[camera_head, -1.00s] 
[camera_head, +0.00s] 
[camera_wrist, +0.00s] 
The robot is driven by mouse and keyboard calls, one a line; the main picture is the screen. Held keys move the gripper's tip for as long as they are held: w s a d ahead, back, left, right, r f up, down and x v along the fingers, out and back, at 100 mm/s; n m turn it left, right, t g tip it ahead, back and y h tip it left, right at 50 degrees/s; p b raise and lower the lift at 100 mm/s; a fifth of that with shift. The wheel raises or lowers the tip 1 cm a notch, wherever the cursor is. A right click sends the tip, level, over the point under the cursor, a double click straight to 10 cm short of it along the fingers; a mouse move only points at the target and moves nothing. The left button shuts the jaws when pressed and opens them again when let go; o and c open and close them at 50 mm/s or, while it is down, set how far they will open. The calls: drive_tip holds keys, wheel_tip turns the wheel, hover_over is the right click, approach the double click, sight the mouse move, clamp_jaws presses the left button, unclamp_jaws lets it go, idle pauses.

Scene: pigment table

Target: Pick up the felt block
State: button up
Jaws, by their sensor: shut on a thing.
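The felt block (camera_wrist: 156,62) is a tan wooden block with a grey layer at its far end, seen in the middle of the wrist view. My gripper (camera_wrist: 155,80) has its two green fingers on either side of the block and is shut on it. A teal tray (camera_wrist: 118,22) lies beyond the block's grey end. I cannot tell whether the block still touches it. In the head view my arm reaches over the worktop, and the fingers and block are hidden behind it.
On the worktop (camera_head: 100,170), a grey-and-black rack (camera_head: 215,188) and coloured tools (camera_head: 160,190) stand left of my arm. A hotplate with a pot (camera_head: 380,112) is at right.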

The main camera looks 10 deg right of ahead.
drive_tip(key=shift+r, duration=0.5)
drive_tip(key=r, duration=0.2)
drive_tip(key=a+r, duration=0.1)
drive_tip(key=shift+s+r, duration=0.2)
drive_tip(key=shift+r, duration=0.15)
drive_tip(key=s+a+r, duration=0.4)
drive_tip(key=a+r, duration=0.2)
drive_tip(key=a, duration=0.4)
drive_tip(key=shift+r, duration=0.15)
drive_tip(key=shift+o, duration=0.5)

++++++++

EXERCISE: Extract all of the data shown above and repeat it verbatim.

FULL OUTPUT:
[camera_head, -1.00s] 
[camera_head, +0.00s] 
[camera_wrist, +0.00s] 
The robot is driven by mouse and keyboard calls, one a line; the main picture is the screen. Held keys move the gripper's tip for as long as they are held: w s a d ahead, back, left, right, r f up, down and x v along the fingers, out and back, at 100 mm/s; n m turn it left, right, t g tip it ahead, back and y h tip it left, right at 50 degrees/s; p b raise and lower the lift at 100 mm/s; a fifth of that with shift. The wheel raises or lowers the tip 1 cm a notch, wherever the cursor is. A right click sends the tip, level, over the point under the cursor, a double click straight to 10 cm short of it along the fingers; a mouse move only points at the target and moves nothing. The left button shuts the jaws when pressed and opens them again when let go; o and c open and close them at 50 mm/s or, while it is down, set how far they will open. The calls: drive_tip holds keys, wheel_tip turns the wheel, hover_over is the right click, approach the double click, sight the mouse move, clamp_jaws presses the left button, unclamp_jaws lets it go, idle pauses.

Scene: pigment table

Target: Pick up the felt block
State: button up
Jaws, by their sensor: shut on a thing.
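The felt block (camera_wrist: 156,62) is a tan wooden block with a grey layer at its far end, seen in the middle of the wrist view. My gripper (camera_wrist: 155,80) has its two green fingers on either side of the block and is shut on it. A teal tray (camera_wrist: 118,22) lies beyond the block's grey end. I cannot tell whether the block still touches it. In the head view my arm reaches over the worktop, and the fingers and block are hidden behind it.
On the worktop (camera_head: 100,170), a grey-and-black rack (camera_head: 215,188) and coloured tools (camera_head: 160,190) stand left of my arm. A hotplate with a pot (camera_head: 380,112) is at right.

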The main camera looks 10 deg right of ahead.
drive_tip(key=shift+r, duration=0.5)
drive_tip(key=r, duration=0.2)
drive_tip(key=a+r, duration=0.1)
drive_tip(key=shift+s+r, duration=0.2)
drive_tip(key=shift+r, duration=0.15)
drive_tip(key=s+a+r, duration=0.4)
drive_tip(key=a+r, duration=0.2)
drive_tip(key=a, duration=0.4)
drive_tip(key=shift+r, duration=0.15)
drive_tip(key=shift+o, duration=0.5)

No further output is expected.